Engana-se quem pensa que a trajetória de Juliana é na agricultura. “Sou da cidade, sou urbana, trabalhei na periferia”. Psicóloga formada pela Universidade de São Paulo (USP), desde 1998 é militante da Economia Solidária – em 2014, concluiu seu doutorado no assunto. Durante 15 anos trabalhou como coordenadora no fomento de cooperativas de crédito, finanças solidárias, moeda social e outros projetos no Núcleo de Economia Solidária (Nesol-USP). O que a move é a relação que as pessoas têm com o trabalho, e como transformar o processo de produção, de lucro e principalmente de confiança. ”O mais difícil é vencer a desconfiança entre as pessoas.
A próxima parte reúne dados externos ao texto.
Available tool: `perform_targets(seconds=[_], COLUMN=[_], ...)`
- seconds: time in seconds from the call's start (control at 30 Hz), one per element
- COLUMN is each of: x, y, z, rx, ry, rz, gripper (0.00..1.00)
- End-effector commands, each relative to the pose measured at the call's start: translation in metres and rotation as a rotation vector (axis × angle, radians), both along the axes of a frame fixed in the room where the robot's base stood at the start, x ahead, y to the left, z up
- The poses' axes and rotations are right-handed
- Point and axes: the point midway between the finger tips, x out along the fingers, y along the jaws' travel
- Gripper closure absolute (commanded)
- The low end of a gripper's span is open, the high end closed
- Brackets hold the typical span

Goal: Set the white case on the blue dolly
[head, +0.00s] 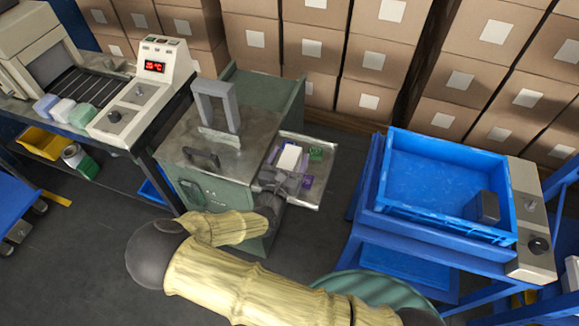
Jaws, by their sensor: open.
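The white case (290,157) is a small pale block on the metal tray (302,200) at the right side of the green cabinet. My gripper (285,177) is open at the near end of the case, low over the tray. The fingers are small and dark here, and I cannot tell whether they touch the case or stand around it. A blue platform with casters, which looks like the blue dolly (12,203), is at the far left edge, partly cut off by the frame.
Purple pieces and a green block (316,154) lie by the case. The green cabinet (232,180) has an upright grey frame (218,100) on top. A blue crate (430,170) sits on a stand at right. Stacked cartons line the back. Dark floor is clear at lower left.

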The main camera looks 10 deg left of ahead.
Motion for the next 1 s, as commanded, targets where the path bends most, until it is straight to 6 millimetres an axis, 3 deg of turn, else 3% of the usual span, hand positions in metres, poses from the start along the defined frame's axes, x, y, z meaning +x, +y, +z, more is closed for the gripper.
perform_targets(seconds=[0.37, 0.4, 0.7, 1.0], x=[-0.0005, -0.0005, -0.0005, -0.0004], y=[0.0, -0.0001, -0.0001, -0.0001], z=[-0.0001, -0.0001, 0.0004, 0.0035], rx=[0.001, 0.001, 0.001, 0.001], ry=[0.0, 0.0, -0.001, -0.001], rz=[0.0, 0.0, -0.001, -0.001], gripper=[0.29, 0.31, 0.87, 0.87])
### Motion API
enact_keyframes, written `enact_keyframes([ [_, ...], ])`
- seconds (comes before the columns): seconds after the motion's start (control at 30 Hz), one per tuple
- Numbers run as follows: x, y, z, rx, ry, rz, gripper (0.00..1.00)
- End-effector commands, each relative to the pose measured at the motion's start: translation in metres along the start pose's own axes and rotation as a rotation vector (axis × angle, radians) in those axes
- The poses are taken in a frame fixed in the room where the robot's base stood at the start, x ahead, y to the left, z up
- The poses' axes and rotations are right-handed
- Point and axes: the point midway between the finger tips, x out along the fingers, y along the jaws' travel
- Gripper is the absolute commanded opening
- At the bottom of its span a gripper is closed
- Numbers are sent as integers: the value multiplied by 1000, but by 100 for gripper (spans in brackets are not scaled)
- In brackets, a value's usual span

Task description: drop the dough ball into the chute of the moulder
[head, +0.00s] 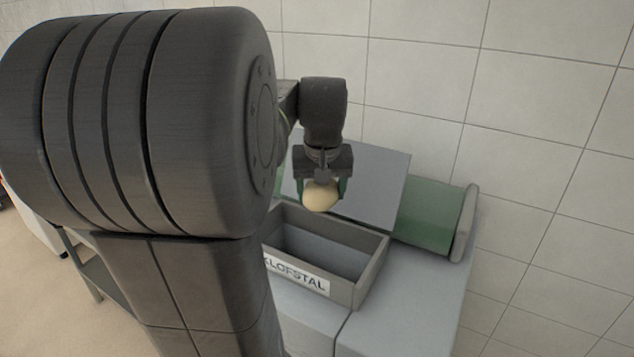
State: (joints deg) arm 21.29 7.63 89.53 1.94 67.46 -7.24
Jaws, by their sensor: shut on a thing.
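The pale yellow dough ball (321,196) is held between the fingers of my gripper (322,188). My gripper points down and is shut on the ball. The moulder (437,222) stands against the tiled wall, with a green drum and a sloped grey plate (375,180). In front of the plate is an open grey rectangular box (372,280) with a label reading "KLOFSTAL", partly cut off by my arm. The ball appears above the far rim of this box, in front of the sloped plate. Its exact height cannot be told.
My large dark arm link covers the left and middle of the view and hides part of the box and moulder. A light grey surface (410,320) extends to the right of the box and is bare. The tiled wall (540,150) is close behind.

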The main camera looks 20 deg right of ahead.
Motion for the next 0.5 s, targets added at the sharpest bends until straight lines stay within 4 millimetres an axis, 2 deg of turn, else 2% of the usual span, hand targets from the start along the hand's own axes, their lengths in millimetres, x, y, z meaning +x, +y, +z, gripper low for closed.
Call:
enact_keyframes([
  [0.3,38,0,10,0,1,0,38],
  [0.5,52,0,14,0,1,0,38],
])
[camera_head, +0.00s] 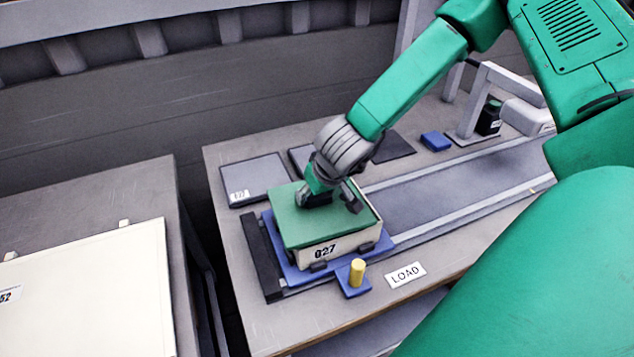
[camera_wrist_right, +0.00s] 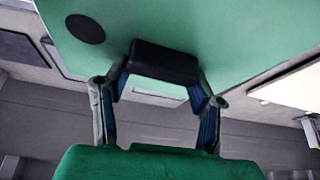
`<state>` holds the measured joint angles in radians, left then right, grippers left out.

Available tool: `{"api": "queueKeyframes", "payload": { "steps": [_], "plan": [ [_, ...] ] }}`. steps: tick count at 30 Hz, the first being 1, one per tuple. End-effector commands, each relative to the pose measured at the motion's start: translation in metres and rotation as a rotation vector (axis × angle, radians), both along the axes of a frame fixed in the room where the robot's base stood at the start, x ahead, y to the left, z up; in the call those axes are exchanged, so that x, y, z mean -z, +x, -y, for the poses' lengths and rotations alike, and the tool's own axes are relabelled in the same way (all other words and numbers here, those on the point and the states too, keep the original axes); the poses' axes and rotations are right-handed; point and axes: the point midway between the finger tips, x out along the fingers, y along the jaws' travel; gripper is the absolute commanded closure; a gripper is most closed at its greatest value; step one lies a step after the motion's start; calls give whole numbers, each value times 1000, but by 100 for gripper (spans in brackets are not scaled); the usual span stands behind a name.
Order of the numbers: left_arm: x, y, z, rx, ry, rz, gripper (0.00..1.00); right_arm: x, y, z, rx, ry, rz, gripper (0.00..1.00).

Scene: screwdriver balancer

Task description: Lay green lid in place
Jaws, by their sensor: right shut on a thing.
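The green lid (camera_head: 303,226) is a flat plate at the top of a cream box (camera_head: 345,243) marked 027. A strip of the box's rim shows along the lid's right side; I cannot tell whether the lid sits flush. My right gripper (camera_head: 328,197) is above the lid, shut on its black handle. In the right wrist view the fingers (camera_wrist_right: 162,86) close around the dark handle (camera_wrist_right: 165,62), with the green lid (camera_wrist_right: 230,35) behind it. The box stands on a blue tray (camera_head: 285,268). My left gripper is not in view.
A small blue block with a yellow peg (camera_head: 357,272) stands in front of the box, beside a LOAD label (camera_head: 406,275). A grey conveyor track (camera_head: 450,190) runs to the right. Dark flat plates (camera_head: 255,178) lie behind. A cream panel (camera_head: 90,290) lies on the left table.

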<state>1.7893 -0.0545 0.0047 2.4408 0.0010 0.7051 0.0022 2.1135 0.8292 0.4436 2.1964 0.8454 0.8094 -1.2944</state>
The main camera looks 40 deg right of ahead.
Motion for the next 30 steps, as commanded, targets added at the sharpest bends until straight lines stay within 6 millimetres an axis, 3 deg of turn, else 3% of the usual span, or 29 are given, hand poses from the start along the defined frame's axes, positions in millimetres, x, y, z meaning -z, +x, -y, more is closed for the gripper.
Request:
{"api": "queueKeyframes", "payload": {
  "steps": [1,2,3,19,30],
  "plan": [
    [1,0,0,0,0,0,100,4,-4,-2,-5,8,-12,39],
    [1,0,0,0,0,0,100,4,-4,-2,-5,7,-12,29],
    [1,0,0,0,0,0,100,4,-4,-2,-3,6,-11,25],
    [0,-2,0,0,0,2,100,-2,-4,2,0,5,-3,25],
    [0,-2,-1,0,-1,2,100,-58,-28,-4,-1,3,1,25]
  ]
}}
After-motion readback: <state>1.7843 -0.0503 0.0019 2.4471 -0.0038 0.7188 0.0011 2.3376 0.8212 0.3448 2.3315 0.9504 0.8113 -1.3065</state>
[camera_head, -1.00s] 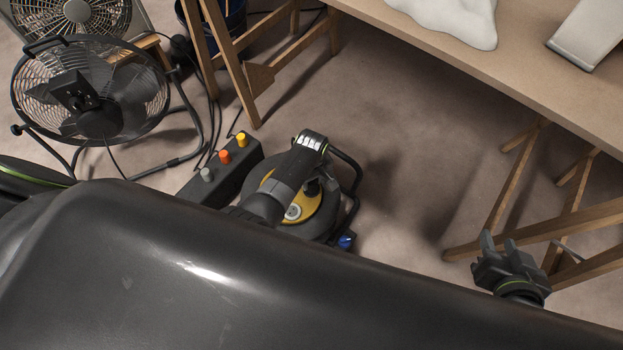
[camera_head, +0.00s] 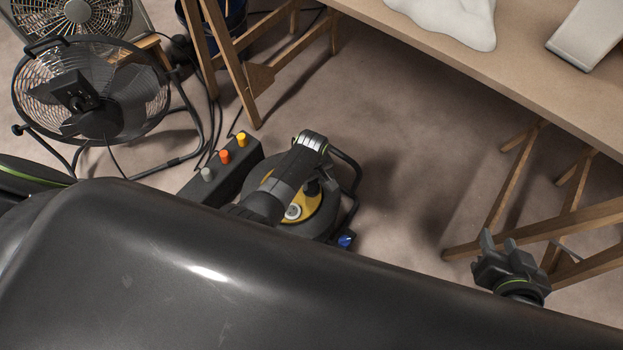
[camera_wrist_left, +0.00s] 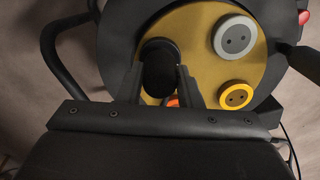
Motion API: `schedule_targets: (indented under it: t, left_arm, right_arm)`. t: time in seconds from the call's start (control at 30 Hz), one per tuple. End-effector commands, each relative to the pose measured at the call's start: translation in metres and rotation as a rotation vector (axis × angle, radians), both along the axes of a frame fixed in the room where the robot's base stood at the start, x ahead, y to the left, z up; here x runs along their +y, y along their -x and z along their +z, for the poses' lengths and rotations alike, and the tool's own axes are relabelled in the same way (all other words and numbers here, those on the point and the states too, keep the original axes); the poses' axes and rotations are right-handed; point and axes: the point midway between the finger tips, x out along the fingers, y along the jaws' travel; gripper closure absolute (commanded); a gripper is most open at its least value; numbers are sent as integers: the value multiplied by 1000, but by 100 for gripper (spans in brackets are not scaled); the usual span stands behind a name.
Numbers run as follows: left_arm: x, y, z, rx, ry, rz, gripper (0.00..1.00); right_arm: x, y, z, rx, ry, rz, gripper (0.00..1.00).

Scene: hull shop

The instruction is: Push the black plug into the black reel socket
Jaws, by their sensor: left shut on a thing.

E o nosso trabalho está baseado nisso”.
O INSTITUTO CHÃO NA LÓGICA DA ECONOMIA SOLIDÁRIA
“Às vezes as pessoas me olham carregando caixa e devem pensar: ‘ah, não estudou, e fica aí carregando caixa’ ”, diz, entre risos. “Por que o trabalho braçal é visto dessa maneira? Tenho certeza que ganho mais que a pessoa que carrega caixas, mas queria que ela ganhasse o mesmo que eu. É a mesma lógica de pensar que para trabalhar é importante termos um banheiro limpinho na empresa, né? Então por que a pessoa que limpa banheiro ganha menos? E por que eu não posso fazer isso?”.
É assim que funciona o Instituto Chão: todos executam várias funções e ganham a mesma quantia. Sem hierarquia, chegaram a um consenso de quanto cada um deveria receber como salário. Logicamente, se uma pessoa trabalhou menos horas no mês, ganha o proporcional. Mas ninguém tem “valor” maior que o outro.